You've painted up your lips
And rolled and curled your tinted hair
Ruby, are you contemplating going out somewhere?
The shadow on the wall tells me the sun is going down.
Oh Ruby, don't take your love to town.

In these four lines we get a character portrait of Ruby, a veiled reference to the singer's disability, and a premonition of his dread at the thing he knows he can't prevent. The song loses its power after a few hearings and becomes mere background noise after a hundred or so, but it was a chart-topper in its day and has been widely covered and translated into other languages. Tillis makes a few words do lots of work, especially (we think) tinted and painted up, which speak volumes about the perfectly named Ruby.

A couple years later (1971), Joni Mitchell released her influential album "Blue." Here's a stanza from "The Last Time I Saw Richard":

Richard got married to a figure skater
And he bought her a dishwasher and a coffee percolator
And he drinks at home now most nights with the TV on
And all the house lights left up bright.

These four lines sum up the plummeting trajectory of a whole life. The unlikely rhyme of figure skater and percolator map out for the listener the road not taken by Richard, and the consequences of it, from the point of view of the singer who is trying hard not to let go of youthful idealism and romance. It's an unusually reflective view on a subject that is a staple of songs in every genre: the love that is no more.

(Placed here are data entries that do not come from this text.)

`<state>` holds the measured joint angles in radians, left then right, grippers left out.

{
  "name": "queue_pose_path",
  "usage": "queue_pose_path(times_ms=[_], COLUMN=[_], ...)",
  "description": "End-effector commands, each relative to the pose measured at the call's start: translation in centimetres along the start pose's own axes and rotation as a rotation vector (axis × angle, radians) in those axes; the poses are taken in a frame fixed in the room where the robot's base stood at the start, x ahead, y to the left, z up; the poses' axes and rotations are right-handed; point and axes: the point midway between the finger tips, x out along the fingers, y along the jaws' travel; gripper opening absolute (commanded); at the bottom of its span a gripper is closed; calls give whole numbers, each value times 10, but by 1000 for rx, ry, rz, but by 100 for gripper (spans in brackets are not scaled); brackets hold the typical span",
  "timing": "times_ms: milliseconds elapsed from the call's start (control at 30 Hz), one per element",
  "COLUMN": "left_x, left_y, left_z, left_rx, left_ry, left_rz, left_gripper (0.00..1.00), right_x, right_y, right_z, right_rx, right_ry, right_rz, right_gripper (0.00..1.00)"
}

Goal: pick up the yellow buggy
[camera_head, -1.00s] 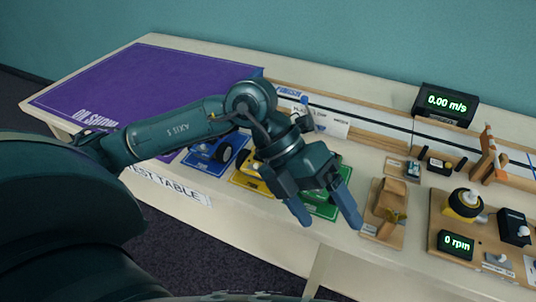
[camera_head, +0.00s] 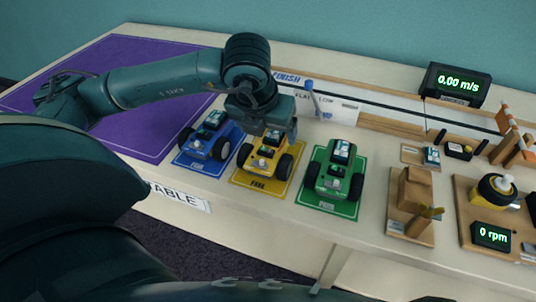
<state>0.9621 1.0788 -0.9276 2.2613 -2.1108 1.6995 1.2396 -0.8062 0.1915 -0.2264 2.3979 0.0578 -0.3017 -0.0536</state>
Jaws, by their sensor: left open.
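The yellow buggy (camera_head: 266,157) stands on a yellow mat (camera_head: 254,185) on the table, between a blue buggy (camera_head: 207,139) on its left and a green buggy (camera_head: 334,173) on its right. It has dark wheels and a dark block on top. My left gripper (camera_head: 272,134) is open, with its fingers pointing down above the back part of the yellow buggy and hiding some of it. I cannot tell whether the fingers touch it. My right gripper is not in view.
A purple mat (camera_head: 110,95) covers the table's left end. Behind the buggies is a board with a FINISH label and a blue post (camera_head: 310,92). To the right are a wooden stand (camera_head: 412,200), an rpm display (camera_head: 491,236) and a speed display (camera_head: 457,86).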

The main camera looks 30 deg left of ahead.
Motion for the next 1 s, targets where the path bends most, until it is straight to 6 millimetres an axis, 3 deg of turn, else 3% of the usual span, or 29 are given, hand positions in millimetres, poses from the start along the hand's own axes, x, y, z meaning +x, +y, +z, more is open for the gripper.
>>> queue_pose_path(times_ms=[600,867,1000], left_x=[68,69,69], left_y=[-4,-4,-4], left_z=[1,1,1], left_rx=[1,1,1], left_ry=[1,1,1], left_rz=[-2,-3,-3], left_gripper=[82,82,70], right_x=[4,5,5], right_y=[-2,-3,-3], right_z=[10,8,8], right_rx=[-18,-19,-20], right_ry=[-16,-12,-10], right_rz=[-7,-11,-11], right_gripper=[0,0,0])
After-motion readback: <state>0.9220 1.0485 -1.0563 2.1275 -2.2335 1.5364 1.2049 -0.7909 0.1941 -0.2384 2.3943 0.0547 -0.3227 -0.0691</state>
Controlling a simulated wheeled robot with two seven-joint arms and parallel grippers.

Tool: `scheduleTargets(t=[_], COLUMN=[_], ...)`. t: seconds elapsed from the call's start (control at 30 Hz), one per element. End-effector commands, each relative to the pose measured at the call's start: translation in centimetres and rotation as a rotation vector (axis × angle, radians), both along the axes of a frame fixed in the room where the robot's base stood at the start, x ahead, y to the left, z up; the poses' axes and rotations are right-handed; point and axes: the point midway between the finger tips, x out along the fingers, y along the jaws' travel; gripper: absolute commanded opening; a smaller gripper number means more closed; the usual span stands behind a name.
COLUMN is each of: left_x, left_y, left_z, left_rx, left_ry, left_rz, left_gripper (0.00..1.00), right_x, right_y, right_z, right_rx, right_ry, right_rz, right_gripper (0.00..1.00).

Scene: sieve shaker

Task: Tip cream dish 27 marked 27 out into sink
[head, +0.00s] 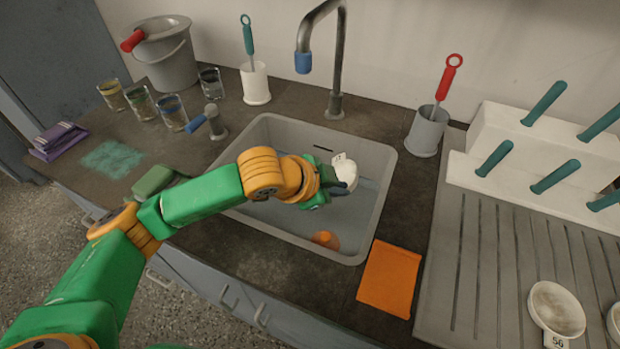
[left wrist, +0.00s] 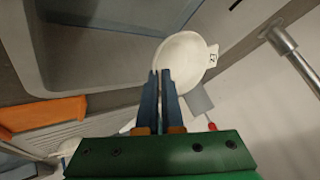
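The cream dish 27 (head: 347,174) is a small shallow dish with a marked tab. My left gripper (head: 334,184) holds it by the rim, above the sink (head: 382,205) basin. In the left wrist view, the two dark fingers (left wrist: 160,76) are close together at the edge of the dish (left wrist: 186,88), whose tab reads 27. The dish looks tilted; I cannot tell whether anything is in it. The sink is a grey rectangular basin with an orange thing (head: 325,240) at its near end. My right gripper is not in view.
A tap (head: 338,65) stands behind the sink. An orange cloth (head: 388,278) lies at its front right. Several glasses, a bucket (head: 168,60) and brush holders stand around the back.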

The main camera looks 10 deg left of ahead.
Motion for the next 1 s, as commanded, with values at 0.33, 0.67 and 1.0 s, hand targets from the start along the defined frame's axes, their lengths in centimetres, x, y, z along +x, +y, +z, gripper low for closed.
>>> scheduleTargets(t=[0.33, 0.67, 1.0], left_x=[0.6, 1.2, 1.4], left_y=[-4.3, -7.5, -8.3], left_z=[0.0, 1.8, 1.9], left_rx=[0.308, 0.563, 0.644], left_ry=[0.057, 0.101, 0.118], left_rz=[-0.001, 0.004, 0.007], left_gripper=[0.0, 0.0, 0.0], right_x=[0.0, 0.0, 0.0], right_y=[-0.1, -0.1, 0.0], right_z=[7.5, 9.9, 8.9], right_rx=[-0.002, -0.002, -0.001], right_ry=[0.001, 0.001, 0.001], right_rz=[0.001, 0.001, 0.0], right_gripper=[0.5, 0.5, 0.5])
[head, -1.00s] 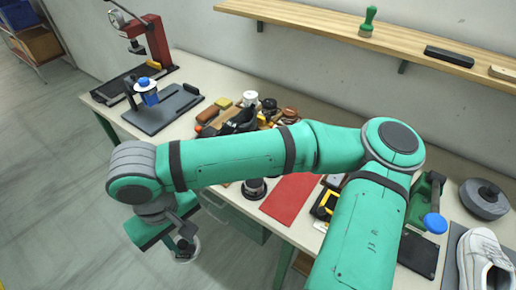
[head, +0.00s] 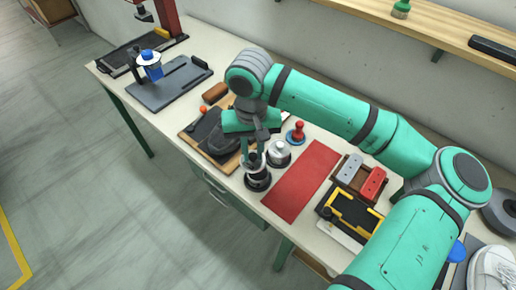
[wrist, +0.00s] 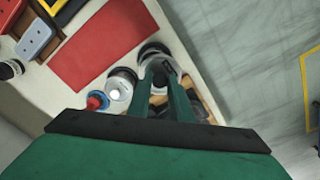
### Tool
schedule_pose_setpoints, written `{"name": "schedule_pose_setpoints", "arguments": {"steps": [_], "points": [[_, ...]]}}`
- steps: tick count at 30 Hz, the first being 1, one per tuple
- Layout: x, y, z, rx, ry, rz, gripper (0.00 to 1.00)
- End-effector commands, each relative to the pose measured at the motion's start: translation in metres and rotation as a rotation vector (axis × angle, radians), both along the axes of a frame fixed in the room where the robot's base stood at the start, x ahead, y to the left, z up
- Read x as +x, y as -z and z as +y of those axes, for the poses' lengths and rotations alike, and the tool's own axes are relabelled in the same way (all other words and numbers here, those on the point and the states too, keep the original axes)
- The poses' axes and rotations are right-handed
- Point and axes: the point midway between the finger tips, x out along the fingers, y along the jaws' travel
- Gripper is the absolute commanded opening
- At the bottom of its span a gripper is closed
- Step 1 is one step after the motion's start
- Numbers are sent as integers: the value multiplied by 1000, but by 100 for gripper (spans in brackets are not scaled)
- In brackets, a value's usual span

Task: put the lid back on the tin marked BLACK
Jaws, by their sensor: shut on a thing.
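My gripper (head: 257,158) is shut on a small lid with a dark knob, at the front edge of the bench. In the wrist view the fingers (wrist: 161,76) close on the knob, and the lid's pale rim shows partly between them. A dark round tin (head: 258,184) stands directly under the lid; it also shows beyond the fingers in the wrist view (wrist: 152,48). I cannot tell whether lid and tin touch. No marking on the tin is readable. A second tin (head: 278,154) with a pale lid and knob stands just right of the gripper, close by; it also shows in the wrist view (wrist: 119,88).
A red-and-blue knobbed thing (head: 296,133) stands behind the second tin. A red mat (head: 302,180) lies to the right, bare. The bench's front edge is close to the tins.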

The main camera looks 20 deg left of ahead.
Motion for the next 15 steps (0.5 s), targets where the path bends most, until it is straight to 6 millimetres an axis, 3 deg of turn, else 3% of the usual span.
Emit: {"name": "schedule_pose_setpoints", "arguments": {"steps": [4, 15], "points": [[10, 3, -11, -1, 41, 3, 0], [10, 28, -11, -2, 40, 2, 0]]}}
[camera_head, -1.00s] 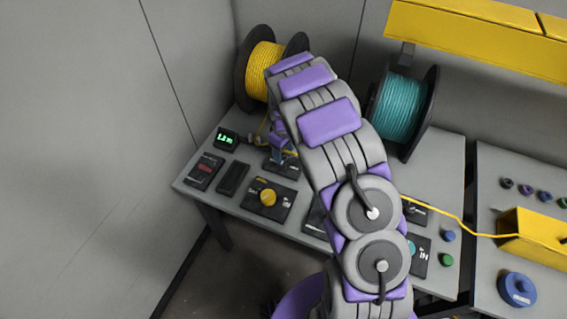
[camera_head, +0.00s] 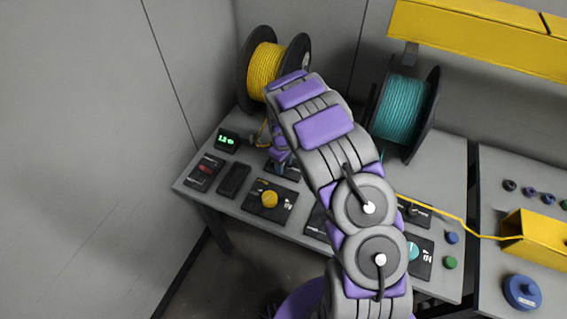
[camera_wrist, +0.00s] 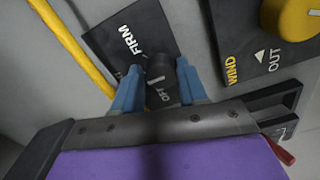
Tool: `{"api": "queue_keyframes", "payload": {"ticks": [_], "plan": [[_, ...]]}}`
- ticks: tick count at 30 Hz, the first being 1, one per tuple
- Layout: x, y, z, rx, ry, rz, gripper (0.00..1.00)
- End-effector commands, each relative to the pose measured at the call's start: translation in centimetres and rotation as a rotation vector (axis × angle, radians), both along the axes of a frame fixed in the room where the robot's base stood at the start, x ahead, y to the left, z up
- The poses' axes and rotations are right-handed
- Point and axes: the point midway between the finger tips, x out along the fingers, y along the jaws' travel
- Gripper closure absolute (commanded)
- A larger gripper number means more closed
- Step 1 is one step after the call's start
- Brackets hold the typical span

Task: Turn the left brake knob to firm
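The left brake knob (camera_wrist: 160,70) is small and dark grey, on a black plate (camera_wrist: 119,36) marked FIRM at upper left and OFF at the lower middle. My gripper (camera_wrist: 158,78) has two blue fingers on either side of the knob, apart from each other with small gaps beside it; firm contact does not show. In the head view my gripper (camera_head: 280,157) is over the brake plate (camera_head: 289,173) in front of the yellow spool (camera_head: 265,67). My gripper and wrist hide the knob there.
A yellow winding knob (camera_head: 269,199) sits on a black plate close by. A small green-lit display (camera_head: 227,140) and dark boxes stand to the left. A yellow cable (camera_wrist: 75,45) runs beside the brake plate. A teal spool (camera_head: 403,108) stands right of my arm.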

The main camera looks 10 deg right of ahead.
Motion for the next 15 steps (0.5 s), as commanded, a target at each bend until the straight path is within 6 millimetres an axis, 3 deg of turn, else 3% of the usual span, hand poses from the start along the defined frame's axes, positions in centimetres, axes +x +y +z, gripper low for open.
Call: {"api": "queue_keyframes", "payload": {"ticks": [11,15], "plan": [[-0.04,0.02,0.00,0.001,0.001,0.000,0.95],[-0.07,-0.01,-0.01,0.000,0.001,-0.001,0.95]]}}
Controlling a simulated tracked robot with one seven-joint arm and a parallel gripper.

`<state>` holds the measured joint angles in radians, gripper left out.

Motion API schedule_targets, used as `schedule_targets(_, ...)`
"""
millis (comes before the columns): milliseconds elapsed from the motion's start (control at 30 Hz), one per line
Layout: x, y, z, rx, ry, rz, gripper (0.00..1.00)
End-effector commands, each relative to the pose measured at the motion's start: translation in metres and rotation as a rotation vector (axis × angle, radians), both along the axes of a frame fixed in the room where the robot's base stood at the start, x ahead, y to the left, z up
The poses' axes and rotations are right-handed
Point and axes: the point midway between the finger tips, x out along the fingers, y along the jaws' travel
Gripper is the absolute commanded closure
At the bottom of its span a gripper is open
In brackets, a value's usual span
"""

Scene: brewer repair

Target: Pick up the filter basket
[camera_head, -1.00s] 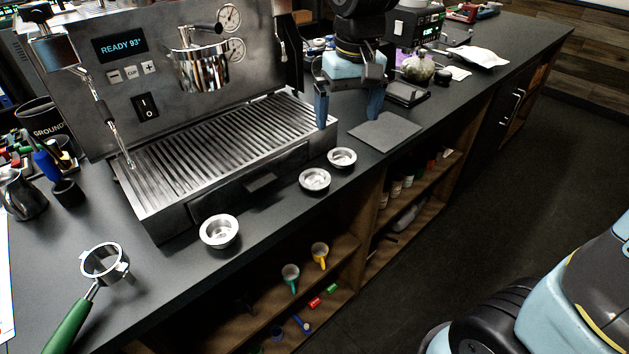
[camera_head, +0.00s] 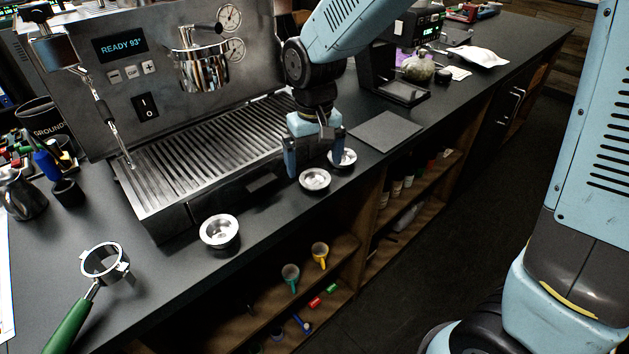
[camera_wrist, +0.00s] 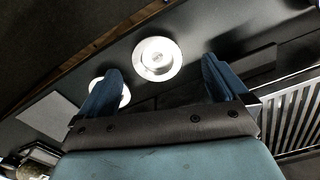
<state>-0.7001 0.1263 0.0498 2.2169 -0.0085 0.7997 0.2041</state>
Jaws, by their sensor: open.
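Three silver filter baskets lie on the dark counter in front of the espresso machine: a near-left one (camera_head: 219,231), a middle one (camera_head: 314,180) and a right one (camera_head: 345,158). My gripper (camera_head: 315,165) is open with its blue fingers pointing down, above the middle and right baskets. One finger partly covers the right basket. In the wrist view, one basket (camera_wrist: 157,58) shows between and beyond the open fingers. Another basket (camera_wrist: 123,95) is partly hidden by the left finger. Nothing is between the fingertips that I can see as held.
The espresso machine's slatted drip tray (camera_head: 215,150) is just behind the baskets. A portafilter with a green handle (camera_head: 68,326) lies at the front left. A flat dark mat (camera_head: 385,131) lies to the right. The counter's front edge is close, with open shelves below.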

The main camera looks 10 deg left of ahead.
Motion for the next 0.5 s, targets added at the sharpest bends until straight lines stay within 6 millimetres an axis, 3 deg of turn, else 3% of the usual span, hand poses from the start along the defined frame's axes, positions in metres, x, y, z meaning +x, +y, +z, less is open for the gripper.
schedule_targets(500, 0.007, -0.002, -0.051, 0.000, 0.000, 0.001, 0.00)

And that brings us back to the lyrics of "Begin the Beguine." Here it's not a case of a single word, or even a stanza that creates the effect. In fact, if you read the words without knowing the song, you may find them maudlin. The effect of the lyric builds cumulatively from the beginning: we learn that the song is a song about a song that evokes a memory, and it's easy to get on board with that idea when you're listening to a song. Is "Begin the Beguine" the beguine that begins the singer's trip down memory lane? Technically, no, because a beguine is actually a slow dance in 3/4 time, and "Begin the Beguine" is in up-tempo, 4/4 time. But the imagery is all in place by the end of the second stanza — stars, shore, orchestra, palm trees, tropical splendor — and when the melody soars to its highest note in the line "And there we are, swearing to love forever" — well, there we are.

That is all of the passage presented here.